ISABEL BEHNCKE IN CONVERSATION WITH MISHA GLENNY
SAMSTAG, 28.09.2024 / 12h30
AKADEMIE DER BILDENDEN KÜNSTE WIEN, AULA
In an engrossing conversation with IWM Rector MISHA GLENNY, ISABEL BEHNCKE explains why recreational sex and play are essential tools in managing complex societies. Drawing on her extensive knowledge of our primate cousins (never tell her we are descended from apes—we are apes!), Behncke explains why our two closest relatives, bonobos and chimpanzees, have developed very different strategies to solve communal problems. Whereas chimpanzees have a patriarchal system that relies on violent conflict to ensure territorial integrity, bonobos developed a matriarchal hierarchy that emphasizes play and peaceful resolution.

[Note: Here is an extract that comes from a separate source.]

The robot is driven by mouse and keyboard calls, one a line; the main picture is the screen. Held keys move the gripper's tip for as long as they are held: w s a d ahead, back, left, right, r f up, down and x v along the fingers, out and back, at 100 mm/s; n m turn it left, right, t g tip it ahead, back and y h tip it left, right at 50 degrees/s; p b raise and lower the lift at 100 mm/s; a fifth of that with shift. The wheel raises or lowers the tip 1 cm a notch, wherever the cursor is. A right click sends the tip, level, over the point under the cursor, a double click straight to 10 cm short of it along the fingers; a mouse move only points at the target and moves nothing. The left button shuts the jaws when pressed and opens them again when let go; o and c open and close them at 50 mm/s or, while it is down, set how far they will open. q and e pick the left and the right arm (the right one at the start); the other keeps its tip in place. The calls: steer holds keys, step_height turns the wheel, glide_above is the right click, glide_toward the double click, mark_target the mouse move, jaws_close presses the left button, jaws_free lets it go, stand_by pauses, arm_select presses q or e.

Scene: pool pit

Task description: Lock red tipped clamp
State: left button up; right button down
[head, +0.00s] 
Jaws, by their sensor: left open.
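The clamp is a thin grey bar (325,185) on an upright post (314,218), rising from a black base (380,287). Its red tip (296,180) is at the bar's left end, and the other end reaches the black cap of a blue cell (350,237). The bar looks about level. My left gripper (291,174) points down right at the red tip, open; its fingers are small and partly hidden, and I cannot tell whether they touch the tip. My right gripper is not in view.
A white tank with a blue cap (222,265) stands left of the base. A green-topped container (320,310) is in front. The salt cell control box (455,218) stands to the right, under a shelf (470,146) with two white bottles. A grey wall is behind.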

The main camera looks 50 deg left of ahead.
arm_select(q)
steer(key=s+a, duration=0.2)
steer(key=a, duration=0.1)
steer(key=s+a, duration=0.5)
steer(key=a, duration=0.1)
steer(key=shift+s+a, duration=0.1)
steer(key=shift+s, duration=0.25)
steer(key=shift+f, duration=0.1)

Humans have evolved by deploying both these strategies, and the talk will focus on why playfulness could hold the key to our survival.

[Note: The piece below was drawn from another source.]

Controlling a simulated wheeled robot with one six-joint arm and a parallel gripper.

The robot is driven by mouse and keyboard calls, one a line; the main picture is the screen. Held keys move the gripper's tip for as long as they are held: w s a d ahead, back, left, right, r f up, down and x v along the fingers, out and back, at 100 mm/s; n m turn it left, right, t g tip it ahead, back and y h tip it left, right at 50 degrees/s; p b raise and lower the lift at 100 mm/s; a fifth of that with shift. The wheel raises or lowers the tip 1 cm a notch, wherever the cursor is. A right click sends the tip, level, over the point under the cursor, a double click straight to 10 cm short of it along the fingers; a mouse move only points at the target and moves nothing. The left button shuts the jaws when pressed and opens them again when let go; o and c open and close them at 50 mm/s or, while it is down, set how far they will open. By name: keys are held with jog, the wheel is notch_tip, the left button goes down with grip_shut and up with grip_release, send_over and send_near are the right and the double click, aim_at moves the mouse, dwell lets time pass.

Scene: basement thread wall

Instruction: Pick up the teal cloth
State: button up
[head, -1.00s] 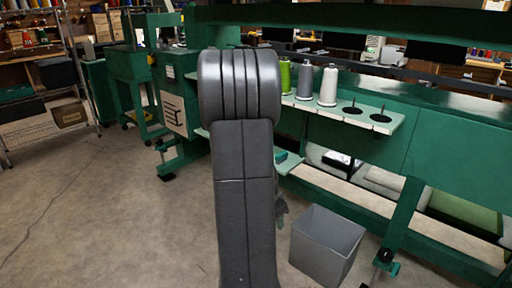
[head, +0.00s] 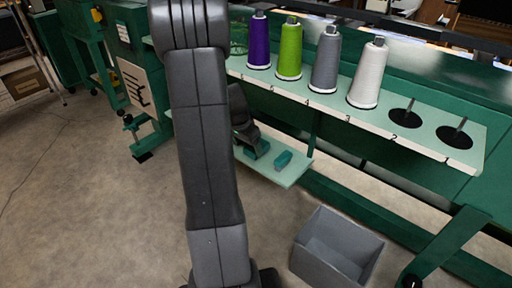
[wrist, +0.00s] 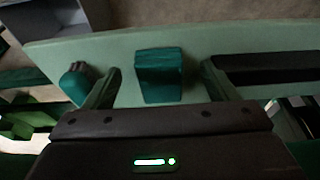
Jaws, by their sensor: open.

ISABEL BEHNCKE is a Chilean primatologist who walked 3,000 miles with a troop of bonobos to study their society and, in particular, their approaches to conflict resolution, sex and play. She is the director of the Centro de Estudios Públicos, and she served as advisor to the Chilean government. Behncke divides her time between Oxford, New York and Santiago. In Chile, she has embarked on a monumental project to rewild an entire mountain.